Algunos ilustrados griegos del siglo V a. C., como Pericles, no es que fueran irreligiosos, ni siquiera escépticos ante los dioses que veneraban y a los que levantaban templos, como el Partenón, sino que estaban convencidos al mismo tiempo de que el hombre se construye su propia historia y de que la pretensión de actuar sobre los dioses va contra la verdadera religión, que deseaban más elevada y depurada que la primitiva de sus antepasados.

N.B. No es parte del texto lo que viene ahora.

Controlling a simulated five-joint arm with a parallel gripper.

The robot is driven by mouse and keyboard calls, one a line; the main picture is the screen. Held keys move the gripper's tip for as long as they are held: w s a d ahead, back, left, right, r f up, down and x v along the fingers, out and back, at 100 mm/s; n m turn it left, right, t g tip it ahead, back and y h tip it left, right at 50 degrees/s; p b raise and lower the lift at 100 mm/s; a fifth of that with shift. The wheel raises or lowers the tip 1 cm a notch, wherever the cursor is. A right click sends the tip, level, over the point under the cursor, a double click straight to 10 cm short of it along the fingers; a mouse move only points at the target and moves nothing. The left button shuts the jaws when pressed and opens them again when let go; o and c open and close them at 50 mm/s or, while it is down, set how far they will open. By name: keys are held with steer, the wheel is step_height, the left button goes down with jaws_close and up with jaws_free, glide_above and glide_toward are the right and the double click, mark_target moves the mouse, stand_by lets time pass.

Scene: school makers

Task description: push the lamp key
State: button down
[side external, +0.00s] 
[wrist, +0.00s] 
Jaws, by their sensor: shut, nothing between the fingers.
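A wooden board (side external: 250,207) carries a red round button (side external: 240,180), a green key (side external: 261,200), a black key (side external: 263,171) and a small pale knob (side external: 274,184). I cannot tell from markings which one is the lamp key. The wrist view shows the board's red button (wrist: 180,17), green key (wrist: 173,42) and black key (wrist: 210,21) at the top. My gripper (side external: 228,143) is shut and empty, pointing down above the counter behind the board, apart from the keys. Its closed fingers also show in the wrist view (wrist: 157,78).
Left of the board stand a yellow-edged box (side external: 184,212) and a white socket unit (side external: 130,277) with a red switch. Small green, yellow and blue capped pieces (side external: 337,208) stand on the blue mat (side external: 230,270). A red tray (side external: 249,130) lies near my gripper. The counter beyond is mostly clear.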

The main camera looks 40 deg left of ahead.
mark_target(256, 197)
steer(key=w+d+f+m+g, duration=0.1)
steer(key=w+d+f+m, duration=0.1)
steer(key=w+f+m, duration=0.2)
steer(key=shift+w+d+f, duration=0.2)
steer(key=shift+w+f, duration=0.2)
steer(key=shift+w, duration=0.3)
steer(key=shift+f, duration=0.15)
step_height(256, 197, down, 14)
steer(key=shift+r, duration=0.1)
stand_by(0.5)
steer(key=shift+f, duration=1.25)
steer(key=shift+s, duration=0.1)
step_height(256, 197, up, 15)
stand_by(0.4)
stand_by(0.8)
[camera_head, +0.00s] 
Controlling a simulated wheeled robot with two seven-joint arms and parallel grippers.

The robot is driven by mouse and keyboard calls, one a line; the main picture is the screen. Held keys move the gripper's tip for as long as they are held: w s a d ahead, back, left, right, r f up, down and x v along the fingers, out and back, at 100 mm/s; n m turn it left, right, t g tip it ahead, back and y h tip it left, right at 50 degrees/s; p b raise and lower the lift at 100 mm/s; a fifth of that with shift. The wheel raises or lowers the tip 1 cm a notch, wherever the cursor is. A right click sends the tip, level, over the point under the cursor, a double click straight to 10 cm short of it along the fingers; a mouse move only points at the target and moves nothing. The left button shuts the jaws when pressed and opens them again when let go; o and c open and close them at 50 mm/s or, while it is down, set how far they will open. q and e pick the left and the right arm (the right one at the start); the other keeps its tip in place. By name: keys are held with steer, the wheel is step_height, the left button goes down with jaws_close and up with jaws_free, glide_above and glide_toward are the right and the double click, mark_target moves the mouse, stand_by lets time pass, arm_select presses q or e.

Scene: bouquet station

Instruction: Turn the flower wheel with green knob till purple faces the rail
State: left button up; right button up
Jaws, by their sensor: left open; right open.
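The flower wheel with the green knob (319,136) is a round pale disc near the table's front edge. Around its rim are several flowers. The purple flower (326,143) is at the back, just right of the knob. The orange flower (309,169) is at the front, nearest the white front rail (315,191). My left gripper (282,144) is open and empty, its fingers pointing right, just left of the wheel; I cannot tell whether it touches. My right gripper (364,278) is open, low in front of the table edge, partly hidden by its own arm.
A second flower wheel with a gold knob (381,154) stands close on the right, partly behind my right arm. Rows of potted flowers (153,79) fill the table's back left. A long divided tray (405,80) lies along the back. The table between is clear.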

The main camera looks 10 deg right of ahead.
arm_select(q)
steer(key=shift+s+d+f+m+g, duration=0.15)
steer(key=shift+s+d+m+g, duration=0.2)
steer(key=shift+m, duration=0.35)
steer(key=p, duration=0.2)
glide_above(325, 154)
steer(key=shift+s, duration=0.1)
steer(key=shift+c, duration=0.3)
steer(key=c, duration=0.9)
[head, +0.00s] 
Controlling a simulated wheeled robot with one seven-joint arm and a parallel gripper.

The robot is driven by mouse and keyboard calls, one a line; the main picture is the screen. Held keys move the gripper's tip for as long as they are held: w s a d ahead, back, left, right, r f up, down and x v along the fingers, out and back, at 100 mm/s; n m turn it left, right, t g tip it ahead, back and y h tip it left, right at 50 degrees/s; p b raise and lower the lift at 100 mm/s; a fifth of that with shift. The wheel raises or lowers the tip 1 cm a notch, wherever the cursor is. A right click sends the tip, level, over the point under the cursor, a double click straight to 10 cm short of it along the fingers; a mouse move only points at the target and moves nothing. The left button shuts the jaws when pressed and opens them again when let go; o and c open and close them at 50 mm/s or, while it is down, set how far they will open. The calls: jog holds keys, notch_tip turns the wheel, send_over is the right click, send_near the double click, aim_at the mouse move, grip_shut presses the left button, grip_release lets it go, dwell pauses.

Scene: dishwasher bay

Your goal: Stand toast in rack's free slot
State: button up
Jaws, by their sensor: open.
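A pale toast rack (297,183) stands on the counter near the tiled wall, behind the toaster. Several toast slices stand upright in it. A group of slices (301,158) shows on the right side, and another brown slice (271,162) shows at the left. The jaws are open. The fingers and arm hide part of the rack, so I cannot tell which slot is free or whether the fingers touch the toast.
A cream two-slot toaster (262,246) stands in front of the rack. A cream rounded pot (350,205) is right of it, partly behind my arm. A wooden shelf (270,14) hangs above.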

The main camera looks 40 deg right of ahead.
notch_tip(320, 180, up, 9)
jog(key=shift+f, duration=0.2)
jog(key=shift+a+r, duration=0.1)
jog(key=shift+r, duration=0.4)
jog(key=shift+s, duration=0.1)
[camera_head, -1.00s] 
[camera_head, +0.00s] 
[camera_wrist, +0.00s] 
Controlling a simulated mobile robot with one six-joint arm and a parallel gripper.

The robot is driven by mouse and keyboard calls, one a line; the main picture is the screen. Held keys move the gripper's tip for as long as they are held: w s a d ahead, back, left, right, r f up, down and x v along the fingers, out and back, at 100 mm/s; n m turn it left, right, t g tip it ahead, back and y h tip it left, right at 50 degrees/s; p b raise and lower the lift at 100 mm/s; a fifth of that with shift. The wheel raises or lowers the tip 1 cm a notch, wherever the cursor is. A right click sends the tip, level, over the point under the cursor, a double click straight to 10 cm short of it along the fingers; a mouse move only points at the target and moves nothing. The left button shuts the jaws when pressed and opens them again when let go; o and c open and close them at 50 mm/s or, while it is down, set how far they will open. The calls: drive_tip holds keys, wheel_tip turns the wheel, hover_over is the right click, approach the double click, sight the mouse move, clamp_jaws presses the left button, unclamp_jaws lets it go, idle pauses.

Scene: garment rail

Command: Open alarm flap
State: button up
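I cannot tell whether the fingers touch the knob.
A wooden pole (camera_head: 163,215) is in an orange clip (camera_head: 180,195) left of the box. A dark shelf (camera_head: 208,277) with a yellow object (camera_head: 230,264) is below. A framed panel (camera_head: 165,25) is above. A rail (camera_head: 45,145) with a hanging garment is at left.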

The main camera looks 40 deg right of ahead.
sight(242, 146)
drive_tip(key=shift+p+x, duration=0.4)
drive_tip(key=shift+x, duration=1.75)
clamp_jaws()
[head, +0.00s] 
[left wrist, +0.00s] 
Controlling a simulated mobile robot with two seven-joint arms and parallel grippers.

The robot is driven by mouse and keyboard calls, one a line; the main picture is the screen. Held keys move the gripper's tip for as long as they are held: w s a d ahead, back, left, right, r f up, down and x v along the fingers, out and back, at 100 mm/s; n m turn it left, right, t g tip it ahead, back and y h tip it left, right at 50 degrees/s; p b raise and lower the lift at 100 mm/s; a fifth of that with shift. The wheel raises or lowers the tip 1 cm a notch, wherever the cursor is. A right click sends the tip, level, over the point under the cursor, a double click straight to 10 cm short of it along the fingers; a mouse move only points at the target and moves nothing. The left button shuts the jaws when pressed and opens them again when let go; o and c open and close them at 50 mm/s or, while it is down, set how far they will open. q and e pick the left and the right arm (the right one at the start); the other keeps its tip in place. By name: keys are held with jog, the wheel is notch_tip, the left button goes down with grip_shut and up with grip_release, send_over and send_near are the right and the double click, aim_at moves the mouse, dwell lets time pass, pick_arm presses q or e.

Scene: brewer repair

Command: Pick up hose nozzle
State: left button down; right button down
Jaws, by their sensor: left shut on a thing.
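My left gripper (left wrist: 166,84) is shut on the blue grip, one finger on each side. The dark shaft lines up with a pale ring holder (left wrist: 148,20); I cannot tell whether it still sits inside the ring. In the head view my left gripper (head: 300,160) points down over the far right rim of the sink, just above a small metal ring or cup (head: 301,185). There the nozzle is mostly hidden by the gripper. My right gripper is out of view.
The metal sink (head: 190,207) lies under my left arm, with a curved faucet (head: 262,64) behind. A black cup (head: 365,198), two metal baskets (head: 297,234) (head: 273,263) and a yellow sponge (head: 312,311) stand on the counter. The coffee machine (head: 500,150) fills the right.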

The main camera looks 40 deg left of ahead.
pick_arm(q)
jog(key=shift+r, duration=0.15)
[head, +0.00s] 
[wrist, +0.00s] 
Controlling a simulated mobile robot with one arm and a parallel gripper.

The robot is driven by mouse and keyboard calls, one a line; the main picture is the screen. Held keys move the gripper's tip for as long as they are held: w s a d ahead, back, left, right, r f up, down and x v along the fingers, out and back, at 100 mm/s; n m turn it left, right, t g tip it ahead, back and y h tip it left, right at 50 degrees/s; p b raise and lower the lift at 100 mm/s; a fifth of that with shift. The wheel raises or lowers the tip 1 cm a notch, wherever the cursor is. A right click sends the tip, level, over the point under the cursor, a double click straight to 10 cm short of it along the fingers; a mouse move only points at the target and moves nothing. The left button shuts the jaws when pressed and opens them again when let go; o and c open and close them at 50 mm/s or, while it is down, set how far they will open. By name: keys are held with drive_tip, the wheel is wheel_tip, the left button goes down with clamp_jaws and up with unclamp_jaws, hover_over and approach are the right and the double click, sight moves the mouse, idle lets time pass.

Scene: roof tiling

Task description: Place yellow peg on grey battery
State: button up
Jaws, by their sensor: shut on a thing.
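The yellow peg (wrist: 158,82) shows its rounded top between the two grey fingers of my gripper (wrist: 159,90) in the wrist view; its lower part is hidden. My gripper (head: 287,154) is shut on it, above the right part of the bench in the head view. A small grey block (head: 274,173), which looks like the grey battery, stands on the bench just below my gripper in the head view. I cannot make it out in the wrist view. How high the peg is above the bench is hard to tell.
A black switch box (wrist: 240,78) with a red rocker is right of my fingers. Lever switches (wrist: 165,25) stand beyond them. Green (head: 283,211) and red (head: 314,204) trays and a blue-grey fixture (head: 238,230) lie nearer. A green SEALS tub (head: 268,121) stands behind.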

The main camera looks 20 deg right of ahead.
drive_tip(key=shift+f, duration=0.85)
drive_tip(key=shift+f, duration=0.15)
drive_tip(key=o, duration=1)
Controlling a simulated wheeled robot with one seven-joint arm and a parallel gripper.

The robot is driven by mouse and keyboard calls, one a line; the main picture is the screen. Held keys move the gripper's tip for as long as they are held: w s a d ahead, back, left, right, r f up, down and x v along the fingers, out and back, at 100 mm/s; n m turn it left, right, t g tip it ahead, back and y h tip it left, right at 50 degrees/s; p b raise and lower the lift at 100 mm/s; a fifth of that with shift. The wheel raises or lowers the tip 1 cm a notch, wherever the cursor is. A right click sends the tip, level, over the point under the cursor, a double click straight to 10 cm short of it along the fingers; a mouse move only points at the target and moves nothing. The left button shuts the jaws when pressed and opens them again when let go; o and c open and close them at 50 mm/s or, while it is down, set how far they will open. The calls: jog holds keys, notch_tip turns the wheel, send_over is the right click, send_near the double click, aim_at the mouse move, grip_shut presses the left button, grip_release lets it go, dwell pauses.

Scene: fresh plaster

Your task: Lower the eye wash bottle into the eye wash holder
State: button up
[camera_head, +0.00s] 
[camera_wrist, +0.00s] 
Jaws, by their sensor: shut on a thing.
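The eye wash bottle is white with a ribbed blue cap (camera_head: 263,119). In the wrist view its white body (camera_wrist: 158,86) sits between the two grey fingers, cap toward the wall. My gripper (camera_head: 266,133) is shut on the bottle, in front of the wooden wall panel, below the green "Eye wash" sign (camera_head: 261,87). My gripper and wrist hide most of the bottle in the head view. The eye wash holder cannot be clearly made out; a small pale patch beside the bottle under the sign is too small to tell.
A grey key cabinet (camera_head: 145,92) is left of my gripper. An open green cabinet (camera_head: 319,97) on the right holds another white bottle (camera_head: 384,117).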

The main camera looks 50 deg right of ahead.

En el diálogo, a la manera sofística, que compone Tucídides por única vez en su obra, entre los legados atenienses y los de la isla neutral de Melos, dominada por el poderío naval ateniense, tratan aquéllos de convencer a los melios de que su neutralidad sería vista como un signo de la debilidad de Atenas. Y les recomiendan no hacerse inadecuadamente los héroes. La ética caballeresca de otros tiempos ha perdido sus derechos ante la razón de la fuerza de una potencia moderna como Atenas, fundamentado este derecho del más fuerte en las leyes de la naturaleza. Los embajadores atenienses les aconsejan asimismo que no tengan una ciega confianza en Dios, pues Dios se encuentra siempre con la parte vencedora, como lo muestra de continuo la naturaleza. Ni en Dios ni en Esparta. Pues los espartanos, enemigos actuales de Atenas, sólo evitan lo que se llama deshonra cuando está de acuerdo con sus intereses. Muchos siglos después quienes pensaban, en este punto al menos, de manera similiar a los ilustrados atenienses, inventaron aquella letrilla pugnaz: “Vinieron los sarracenos / y nos molieron a palos. / Que Dios ayuda a los malos / cuando son más que los buenos.